When considering which destinations need waking up for a retry, also look for those that have outstanding to-device messages.
We don't really want people to have to wait 60 seconds for their to-device messages.
| run_as_background_process( | ||
| "wake_destinations_needing_catchup", | ||
| self._wake_destinations_needing_catchup, | ||
| ) |
There was a problem hiding this comment.
I think we should add a now param to looping_call (as the underlying twisted thing supports it), that way if the initial run takes a long time a second run won't get started by the looping call.
There was a problem hiding this comment.
Hum. Turns out this screws up the type checker.

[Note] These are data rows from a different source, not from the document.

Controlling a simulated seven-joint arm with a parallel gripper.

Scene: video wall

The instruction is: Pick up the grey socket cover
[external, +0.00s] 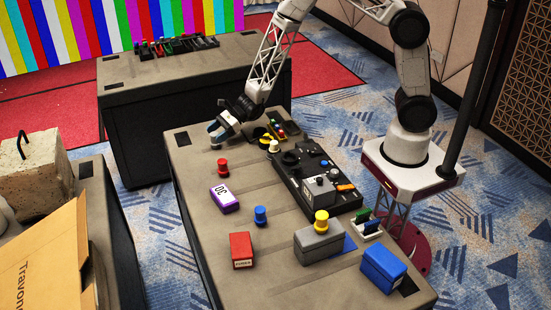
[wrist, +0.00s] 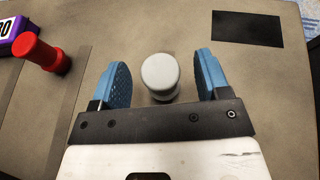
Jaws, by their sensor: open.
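The grey socket cover (wrist: 160,77) is a short light-grey cylinder with a rounded top. In the wrist view it stands between the two blue finger pads of my gripper (wrist: 160,82), with a gap on each side. My gripper is open and empty. In the external view my gripper (external: 219,126) is low over the far left part of the table, and the grey socket cover (external: 214,127) shows only in small part beside the fingers.
A red knob-shaped piece (wrist: 42,53) and a purple block (wrist: 12,32) lie left of my gripper in the wrist view. A black panel (external: 318,187) with knobs runs along the table (external: 192,165). A blue knob (external: 260,215), a red box (external: 241,250) and a grey box (external: 319,243) stand nearer the camera.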

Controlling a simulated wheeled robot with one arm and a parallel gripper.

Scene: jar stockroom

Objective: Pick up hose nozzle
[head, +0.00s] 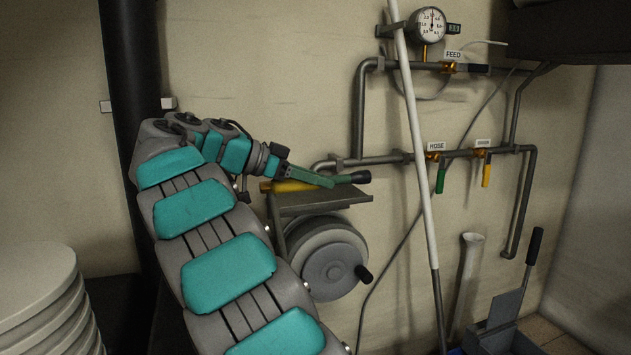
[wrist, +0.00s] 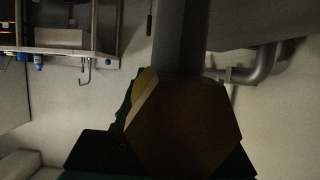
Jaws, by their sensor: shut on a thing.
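The hose nozzle (head: 290,186) shows in the head view as a yellow body with a black end to the right, at the level of a small wall shelf (head: 318,198). My gripper (head: 322,181) reaches it from the left and is shut on it, with a green finger across its near side. In the wrist view the nozzle (wrist: 185,125) fills the lower middle as a dark, six-sided shape with a grey barrel above. The fingers partly hide it. I cannot tell whether it touches the shelf.
A hose reel (head: 326,262) hangs under the shelf. Pipes with HOSE (head: 436,146) and FEED labels run along the wall behind. A pale pole (head: 412,125) leans to the right. Stacked pale discs (head: 40,290) stand at left.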

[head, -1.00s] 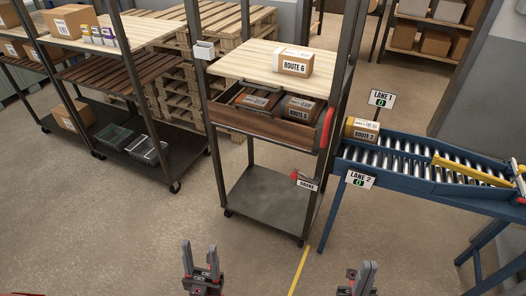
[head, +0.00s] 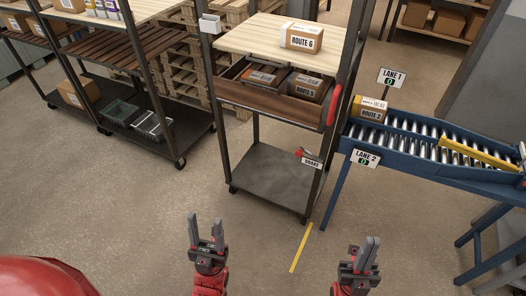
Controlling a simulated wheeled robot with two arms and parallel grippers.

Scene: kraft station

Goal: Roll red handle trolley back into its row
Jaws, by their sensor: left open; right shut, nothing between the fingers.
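The red handle trolley (head: 270,180) stands in the middle of the head view, upright on casters. Its red handle (head: 334,104) is on the right post, and a red brake lever with a BRAKE label (head: 311,162) sits lower on that side. A Route 6 box (head: 302,37) is on its top shelf; a drawer below holds a Route 5 box (head: 307,87) and another box. My left gripper (head: 206,230) is open and empty, in front of the trolley and apart from it. My right gripper (head: 364,252) is shut and empty, below the roller conveyor's near end.
Another shelf trolley (head: 150,160) with bins stands to the left, with a gap between the two. A blue roller conveyor (head: 430,160) with a Route 2 box (head: 371,110) is close on the right. A yellow floor line (head: 300,248) runs near the trolley. The floor in front is clear.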

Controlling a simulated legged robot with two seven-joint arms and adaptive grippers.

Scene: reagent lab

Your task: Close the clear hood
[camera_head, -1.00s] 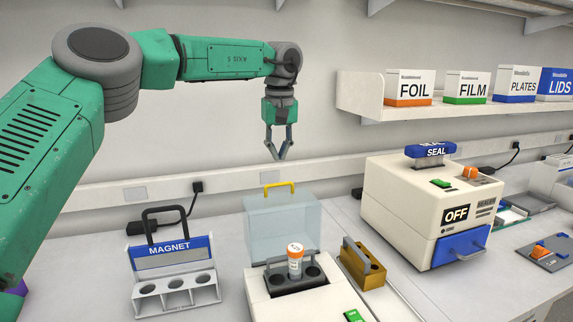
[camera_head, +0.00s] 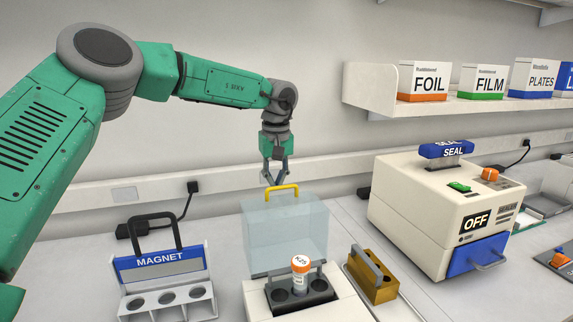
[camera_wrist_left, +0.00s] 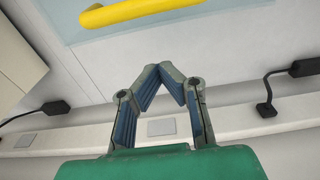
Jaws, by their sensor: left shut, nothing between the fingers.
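The clear hood (camera_head: 285,237) stands raised at the back of a white device (camera_head: 335,306), with a yellow handle (camera_head: 282,188) on its top edge. An orange-capped tube (camera_head: 300,274) stands in the dark block in front of the hood. My left gripper (camera_head: 274,182) is shut and empty, just above and behind the yellow handle, apart from it as far as I can tell. In the left wrist view the gripper's fingertips (camera_wrist_left: 166,68) meet, and the yellow handle (camera_wrist_left: 140,12) shows beyond them at the top. My right gripper is not in view.
A magnet rack (camera_head: 165,275) stands to the left of the device. A brass block with a handle (camera_head: 373,276) is close on its right. A sealer (camera_head: 445,215) marked OFF stands farther right, below a shelf (camera_head: 440,104) of boxes.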

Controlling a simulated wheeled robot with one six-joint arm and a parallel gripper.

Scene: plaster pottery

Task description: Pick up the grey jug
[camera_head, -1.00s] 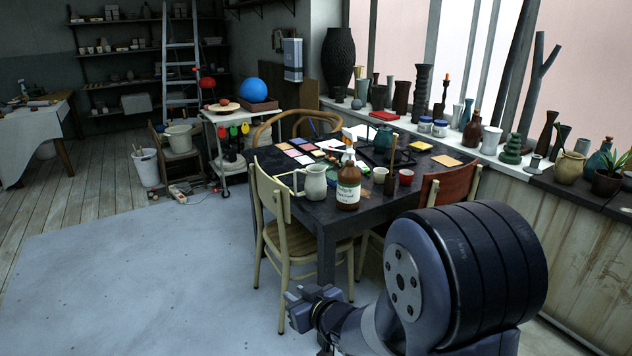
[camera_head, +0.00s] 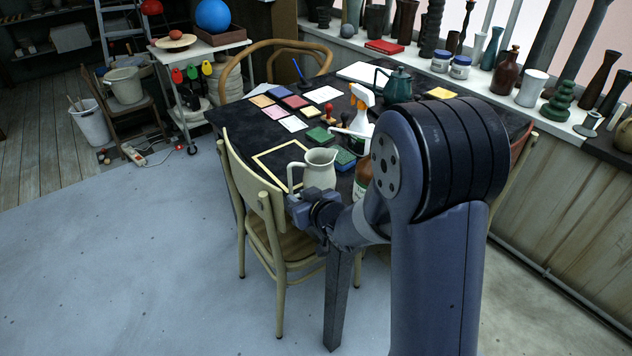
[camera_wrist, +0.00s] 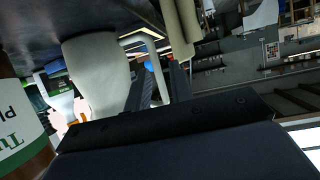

In order to add the new parameter without breaking existing code, it needs to be a named parameter (because excess positional parameters are passed to the wrapped function). However, it turns out that ParamSpec is incompatible with additional keyword args (https://peps.python.org/pep-0612/#id2 actually mentions this: "Note that this also why we have to reject signatures of the form (*args: P.args, s: str, **kwargs: P.kwargs).)
So, three options:
- Add a positional parameter to
looping_call, and update all existing calls tolooping_call(55 of them, according to my IDE). - Add a new method
looping_call2(or something) which takes a positionalnowparameter. Use it here, and deprecatelooping_call. - Add a new method
looping_call_now, which is exactly the same aslooping_callexcept for the obvious. (The implementation of this will probably involve a private equivalent tolooping_call2, shared betweenlooping_call_nowandlooping_call).
My instinct is number 3, but happy with whatever you think.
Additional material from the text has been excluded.